*Dataset section*

▬▬▬

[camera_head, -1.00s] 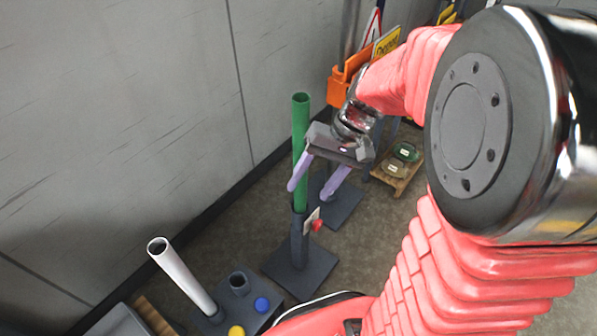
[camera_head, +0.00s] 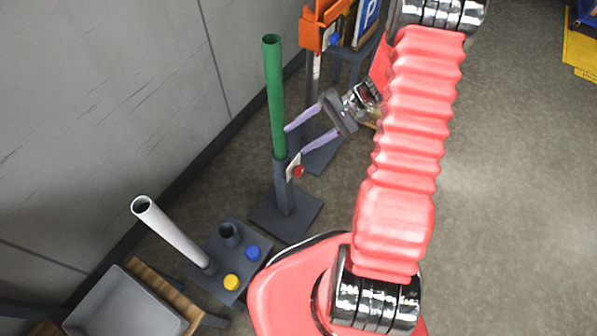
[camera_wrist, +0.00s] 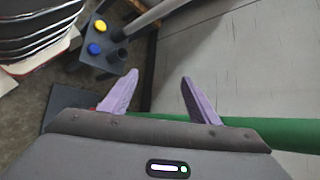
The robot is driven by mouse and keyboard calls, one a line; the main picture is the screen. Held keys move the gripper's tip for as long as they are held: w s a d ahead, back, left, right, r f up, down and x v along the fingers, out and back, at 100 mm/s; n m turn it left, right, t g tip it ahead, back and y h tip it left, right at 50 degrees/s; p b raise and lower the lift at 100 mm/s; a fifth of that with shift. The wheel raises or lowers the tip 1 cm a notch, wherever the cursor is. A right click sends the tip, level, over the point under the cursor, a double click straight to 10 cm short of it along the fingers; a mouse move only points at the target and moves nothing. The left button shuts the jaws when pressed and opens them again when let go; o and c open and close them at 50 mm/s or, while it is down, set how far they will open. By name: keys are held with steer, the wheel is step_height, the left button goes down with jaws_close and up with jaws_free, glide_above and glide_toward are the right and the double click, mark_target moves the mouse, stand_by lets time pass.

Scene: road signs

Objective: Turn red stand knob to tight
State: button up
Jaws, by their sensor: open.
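The red knob (camera_head: 298,171) is on the side of a dark grey stand (camera_head: 283,195), beside a small pale plate. A green pole (camera_head: 273,100) stands upright in this stand. My gripper (camera_head: 296,140) is open and empty, a little above the knob and right of the pole, its purple fingers pointing left. In the wrist view the open fingers (camera_wrist: 160,78) have nothing between them. The green pole (camera_wrist: 290,134) passes behind the palm there, which hides most of the stand. Which way the knob is turned cannot be told.
A white pole (camera_head: 172,232) leans from a low grey base with a yellow knob (camera_head: 232,282) and a blue knob (camera_head: 253,252). A grey tray (camera_head: 122,305) is at lower left. An orange holder (camera_head: 322,25) with signs stands behind. The wall is close on the left; floor at right is clear.

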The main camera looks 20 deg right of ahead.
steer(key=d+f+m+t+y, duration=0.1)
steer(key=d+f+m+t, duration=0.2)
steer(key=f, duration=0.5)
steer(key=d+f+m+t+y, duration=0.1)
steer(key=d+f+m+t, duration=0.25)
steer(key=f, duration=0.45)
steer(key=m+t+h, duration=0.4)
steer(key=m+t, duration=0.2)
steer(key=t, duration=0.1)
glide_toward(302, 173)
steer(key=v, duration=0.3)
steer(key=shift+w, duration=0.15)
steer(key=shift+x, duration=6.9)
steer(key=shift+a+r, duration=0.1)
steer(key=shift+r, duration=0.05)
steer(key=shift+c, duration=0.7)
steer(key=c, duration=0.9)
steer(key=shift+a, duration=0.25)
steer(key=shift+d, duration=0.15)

▬▬▬

Give back exactly the lines from the first line of the data through the line with "[camera_wrist, +0.00s]", pictures excluded.

[camera_head, -1.00s] 
[camera_head, +0.00s] 
[camera_wrist, +0.00s] 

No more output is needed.